Directive. Work out how many lines hold the string "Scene". Give that number and nothing more.

Rows from a robot dataset.
◇ ◇ ◇ ◇
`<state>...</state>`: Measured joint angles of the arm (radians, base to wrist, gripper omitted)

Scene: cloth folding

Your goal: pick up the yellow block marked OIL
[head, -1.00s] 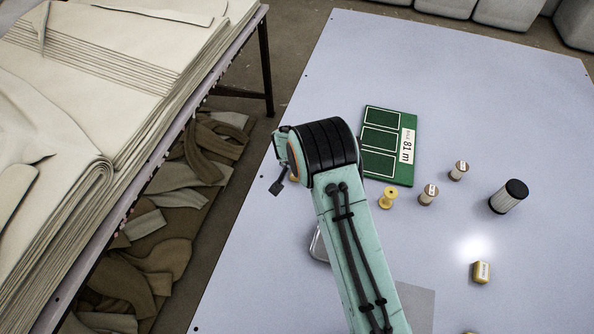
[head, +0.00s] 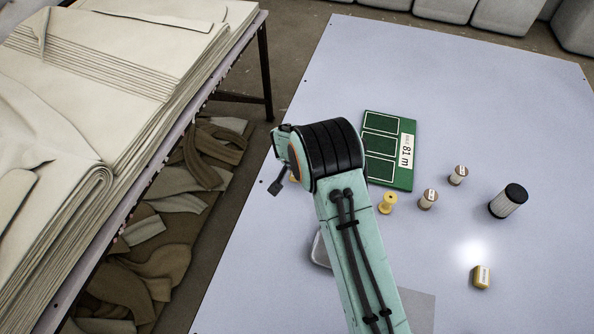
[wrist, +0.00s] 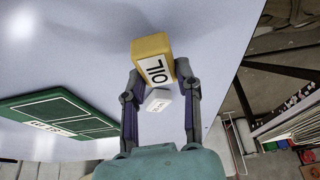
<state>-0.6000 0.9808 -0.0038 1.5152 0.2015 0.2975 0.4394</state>
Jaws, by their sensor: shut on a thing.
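The yellow block marked OIL (wrist: 151,50) is between the fingertips of my gripper (wrist: 159,82) in the wrist view, with its white label facing the camera. Both fingers press on its sides. In the head view my arm hides most of the gripper, and only a small yellow patch shows beside the wrist. Whether the block is clear of the table is hard to tell.
A small white labelled piece (wrist: 158,100) shows between the fingers. The green board (head: 389,150) lies near my arm. Cloth stacks (head: 90,90) lie left.

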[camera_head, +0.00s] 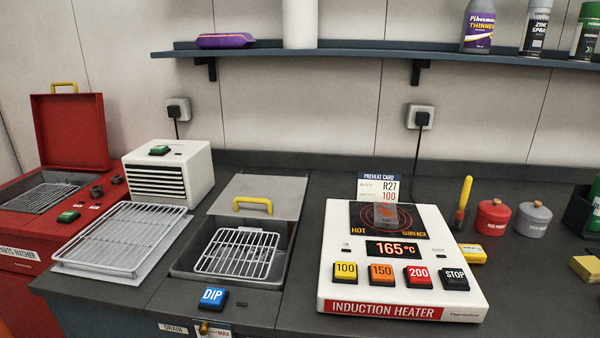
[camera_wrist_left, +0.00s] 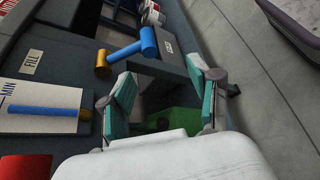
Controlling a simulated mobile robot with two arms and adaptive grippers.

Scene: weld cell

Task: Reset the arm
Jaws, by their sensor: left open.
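My left gripper (camera_wrist_left: 163,78) shows in the left wrist view. Its two teal-padded fingers are spread apart, with nothing between the pads. Neither arm shows in the head view, and my right gripper is in neither view. I cannot tell whether the fingers touch anything.
The head view shows a bench with a dip tank (camera_head: 240,250), an induction heater (camera_head: 330,285) reading 165°C, a drying rack (camera_head: 120,238), a fan box (camera_head: 165,172) and a red parts washer (camera_head: 70,130). A shelf (camera_head: 360,53) runs above. The left wrist view shows a fill gauge (camera_wrist_left: 50,108).

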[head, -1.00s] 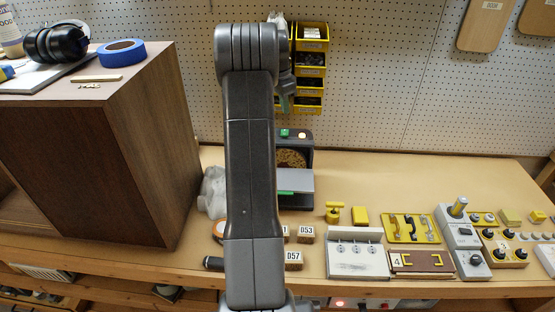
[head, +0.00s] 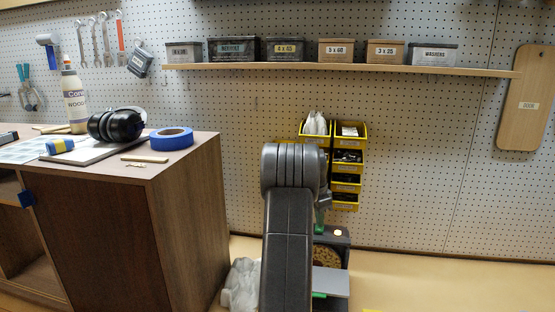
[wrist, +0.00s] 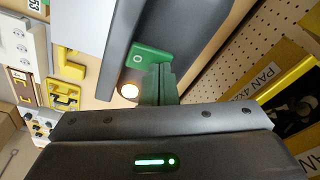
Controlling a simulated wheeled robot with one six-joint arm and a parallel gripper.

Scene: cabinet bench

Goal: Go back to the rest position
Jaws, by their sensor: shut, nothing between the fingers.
◇ ◇ ◇ ◇
Exercise solution. 3